I'm just trying to understand how you could miss the things that were still broken after you went in and fixed it once already.

4 p.m.

Deputy Minister, Department of Natural Resources

Cassie Doyle

Mr. Chair, what this chapter that the Auditor General brought forward focuses on is one isolated case within a department that develops and administers thousands of contracts. The person who is responsible for this no longer works for our department. We have addressed this from a labour relations perspective and we have put in place two very strong oversight mechanisms as well as developing very detailed checklists. I believe that since 2006, and as a learning from that internal audit, we have made a step change in the overall management of our contribution agreements.

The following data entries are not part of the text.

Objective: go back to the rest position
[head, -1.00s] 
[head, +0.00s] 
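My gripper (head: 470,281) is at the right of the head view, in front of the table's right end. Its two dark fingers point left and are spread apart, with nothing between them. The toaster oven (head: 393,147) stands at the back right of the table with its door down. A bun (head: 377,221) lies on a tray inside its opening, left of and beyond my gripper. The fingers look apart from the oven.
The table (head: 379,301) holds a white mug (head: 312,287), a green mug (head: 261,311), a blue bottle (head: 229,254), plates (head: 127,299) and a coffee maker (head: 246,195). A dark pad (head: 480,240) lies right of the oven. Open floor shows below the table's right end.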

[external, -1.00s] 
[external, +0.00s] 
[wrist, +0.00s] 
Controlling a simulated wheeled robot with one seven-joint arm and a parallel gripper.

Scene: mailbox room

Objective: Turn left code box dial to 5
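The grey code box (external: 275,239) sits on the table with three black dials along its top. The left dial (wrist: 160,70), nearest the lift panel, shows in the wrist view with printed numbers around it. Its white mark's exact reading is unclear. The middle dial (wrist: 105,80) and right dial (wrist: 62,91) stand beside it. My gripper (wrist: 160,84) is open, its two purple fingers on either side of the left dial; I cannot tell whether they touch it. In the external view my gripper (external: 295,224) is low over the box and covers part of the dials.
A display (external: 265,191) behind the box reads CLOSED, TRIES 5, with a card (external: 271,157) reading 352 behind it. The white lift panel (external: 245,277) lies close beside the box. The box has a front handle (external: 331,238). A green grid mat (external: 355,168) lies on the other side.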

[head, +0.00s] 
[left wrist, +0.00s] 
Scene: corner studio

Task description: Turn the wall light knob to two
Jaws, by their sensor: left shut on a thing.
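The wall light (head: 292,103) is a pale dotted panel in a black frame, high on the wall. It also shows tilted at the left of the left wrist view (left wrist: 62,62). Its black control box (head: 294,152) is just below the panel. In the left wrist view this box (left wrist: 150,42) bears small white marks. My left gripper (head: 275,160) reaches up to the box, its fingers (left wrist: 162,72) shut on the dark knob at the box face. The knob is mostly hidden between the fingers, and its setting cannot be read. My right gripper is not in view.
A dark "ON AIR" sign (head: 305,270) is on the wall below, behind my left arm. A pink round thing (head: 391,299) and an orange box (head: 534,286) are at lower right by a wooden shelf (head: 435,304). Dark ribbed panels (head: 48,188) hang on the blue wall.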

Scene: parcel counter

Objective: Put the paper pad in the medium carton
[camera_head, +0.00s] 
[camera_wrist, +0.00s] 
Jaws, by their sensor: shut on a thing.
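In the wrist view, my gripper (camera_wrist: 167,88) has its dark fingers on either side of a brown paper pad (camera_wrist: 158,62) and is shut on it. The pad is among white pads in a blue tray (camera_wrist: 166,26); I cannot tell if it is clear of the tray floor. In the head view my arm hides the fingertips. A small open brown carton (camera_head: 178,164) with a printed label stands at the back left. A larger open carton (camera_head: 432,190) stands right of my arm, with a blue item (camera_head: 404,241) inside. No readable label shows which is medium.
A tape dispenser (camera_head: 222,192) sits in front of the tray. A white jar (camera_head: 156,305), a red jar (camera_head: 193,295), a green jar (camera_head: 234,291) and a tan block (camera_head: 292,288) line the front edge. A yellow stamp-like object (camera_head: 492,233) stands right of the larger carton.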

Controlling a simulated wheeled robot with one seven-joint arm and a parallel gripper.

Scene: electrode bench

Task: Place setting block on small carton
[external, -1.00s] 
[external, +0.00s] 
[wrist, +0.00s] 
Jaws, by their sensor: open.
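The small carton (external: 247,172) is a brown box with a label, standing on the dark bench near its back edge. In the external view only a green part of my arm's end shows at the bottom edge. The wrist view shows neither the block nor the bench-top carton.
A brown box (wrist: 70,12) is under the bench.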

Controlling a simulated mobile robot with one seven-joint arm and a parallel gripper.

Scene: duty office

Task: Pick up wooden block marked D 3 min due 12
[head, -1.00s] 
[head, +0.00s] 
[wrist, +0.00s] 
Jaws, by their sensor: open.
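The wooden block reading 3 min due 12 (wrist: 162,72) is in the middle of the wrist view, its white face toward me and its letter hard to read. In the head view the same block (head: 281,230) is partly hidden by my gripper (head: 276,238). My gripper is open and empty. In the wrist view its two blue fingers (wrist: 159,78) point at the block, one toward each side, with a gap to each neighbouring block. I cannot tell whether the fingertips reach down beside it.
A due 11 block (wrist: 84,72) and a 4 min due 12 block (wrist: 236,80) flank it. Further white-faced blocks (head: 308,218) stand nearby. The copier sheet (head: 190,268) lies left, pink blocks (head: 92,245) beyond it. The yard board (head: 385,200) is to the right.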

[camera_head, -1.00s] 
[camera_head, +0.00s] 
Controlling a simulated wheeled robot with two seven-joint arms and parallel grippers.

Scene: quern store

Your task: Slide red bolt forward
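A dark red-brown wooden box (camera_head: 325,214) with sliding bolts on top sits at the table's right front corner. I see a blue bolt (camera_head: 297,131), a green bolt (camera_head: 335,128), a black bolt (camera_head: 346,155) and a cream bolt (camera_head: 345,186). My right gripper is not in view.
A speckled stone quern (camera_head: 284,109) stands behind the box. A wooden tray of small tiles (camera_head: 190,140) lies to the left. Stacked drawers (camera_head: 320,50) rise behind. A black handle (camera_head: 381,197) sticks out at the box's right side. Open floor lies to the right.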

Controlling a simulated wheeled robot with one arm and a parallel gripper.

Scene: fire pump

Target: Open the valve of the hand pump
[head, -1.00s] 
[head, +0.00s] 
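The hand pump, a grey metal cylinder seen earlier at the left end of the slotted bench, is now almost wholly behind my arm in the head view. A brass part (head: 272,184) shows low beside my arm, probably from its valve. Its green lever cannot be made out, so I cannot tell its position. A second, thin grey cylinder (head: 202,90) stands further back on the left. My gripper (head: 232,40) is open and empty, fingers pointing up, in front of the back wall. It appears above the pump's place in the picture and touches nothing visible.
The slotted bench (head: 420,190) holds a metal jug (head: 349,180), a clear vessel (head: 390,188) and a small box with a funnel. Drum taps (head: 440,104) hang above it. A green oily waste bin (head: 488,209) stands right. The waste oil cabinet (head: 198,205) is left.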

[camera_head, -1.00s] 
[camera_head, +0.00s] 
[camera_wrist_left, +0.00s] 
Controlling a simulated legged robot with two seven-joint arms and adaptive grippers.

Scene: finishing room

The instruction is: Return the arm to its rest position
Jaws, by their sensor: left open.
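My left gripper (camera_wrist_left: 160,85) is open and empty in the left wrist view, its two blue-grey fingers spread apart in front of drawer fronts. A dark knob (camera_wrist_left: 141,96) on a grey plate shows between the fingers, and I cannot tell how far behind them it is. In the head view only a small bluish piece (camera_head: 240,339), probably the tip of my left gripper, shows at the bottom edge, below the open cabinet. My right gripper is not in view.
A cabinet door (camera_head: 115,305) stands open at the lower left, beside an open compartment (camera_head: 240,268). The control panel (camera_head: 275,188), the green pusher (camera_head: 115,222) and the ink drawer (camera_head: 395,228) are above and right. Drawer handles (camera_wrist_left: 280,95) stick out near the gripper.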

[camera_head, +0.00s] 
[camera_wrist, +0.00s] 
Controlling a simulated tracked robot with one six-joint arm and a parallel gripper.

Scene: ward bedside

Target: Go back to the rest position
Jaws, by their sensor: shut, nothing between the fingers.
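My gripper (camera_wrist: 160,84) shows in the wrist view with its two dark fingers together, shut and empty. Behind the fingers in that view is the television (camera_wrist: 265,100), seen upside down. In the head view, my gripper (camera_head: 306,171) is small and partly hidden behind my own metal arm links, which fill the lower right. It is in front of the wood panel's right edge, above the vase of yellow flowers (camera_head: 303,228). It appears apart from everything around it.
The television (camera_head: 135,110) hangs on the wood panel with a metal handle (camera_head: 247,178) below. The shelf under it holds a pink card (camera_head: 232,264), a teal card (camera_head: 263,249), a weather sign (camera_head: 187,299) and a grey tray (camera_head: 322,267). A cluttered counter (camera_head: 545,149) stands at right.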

Can I go back and reverse an isolated situation? That's actually not possible historically. We've learned from the report, we've made further enhancements, but I stand by my opening statement that we have a very strong stewardship of contribution agreements.

Thank you.

4:05 p.m.

Liberal

The Chair Liberal Shawn Murphy

Thank you, Mr. Christopherson.

Mr. Saxton, you have seven minutes.

4:05 p.m.

Conservative

Andrew Saxton Conservative North Vancouver, BC

Thank you, Mr. Chair.

My first question is to the Auditor General.

Mrs. Fraser, can you remind us what dates your audit covered specifically?

4:05 p.m.

Auditor General of Canada, Office of the Auditor General of Canada

Sheila Fraser

Our audit took place between June and November 2008, but the period under audit was probably up to about 2005, I guess—roughly from 2003 to 2005.

4:05 p.m.

Deputy Auditor General, Office of the Auditor General of Canada

John Wiersema

The work was done between June and November. We focused most of our activity on looking at the contribution agreements at the time they were being managed. The contribution agreements, I believe, were first issued in 2005. Then we looked at the internal audit and the subsequent management actions that had been put in place. But the period covered by the audit focused on the contribution agreements and the actions that management took subsequent to that, up until November 2008, to prevent recurrence of those situations.

4:05 p.m.

Conservative

Andrew Saxton Conservative North Vancouver, BC

And the contribution agreements were signed in what year?

4:05 p.m.

Auditor General of Canada, Office of the Auditor General of Canada

Sheila Fraser

They were signed in 2003.

4:05 p.m.

Conservative

Andrew Saxton Conservative North Vancouver, BC

Starting in 2003?

4:05 p.m.

Auditor General of Canada, Office of the Auditor General of Canada

Sheila Fraser

I believe it was in 2003.

It was between April 2003 and March 2005.

4:05 p.m.

Conservative

Andrew Saxton Conservative North Vancouver, BC

So it was roughly that two-year period between 2003 and 2005.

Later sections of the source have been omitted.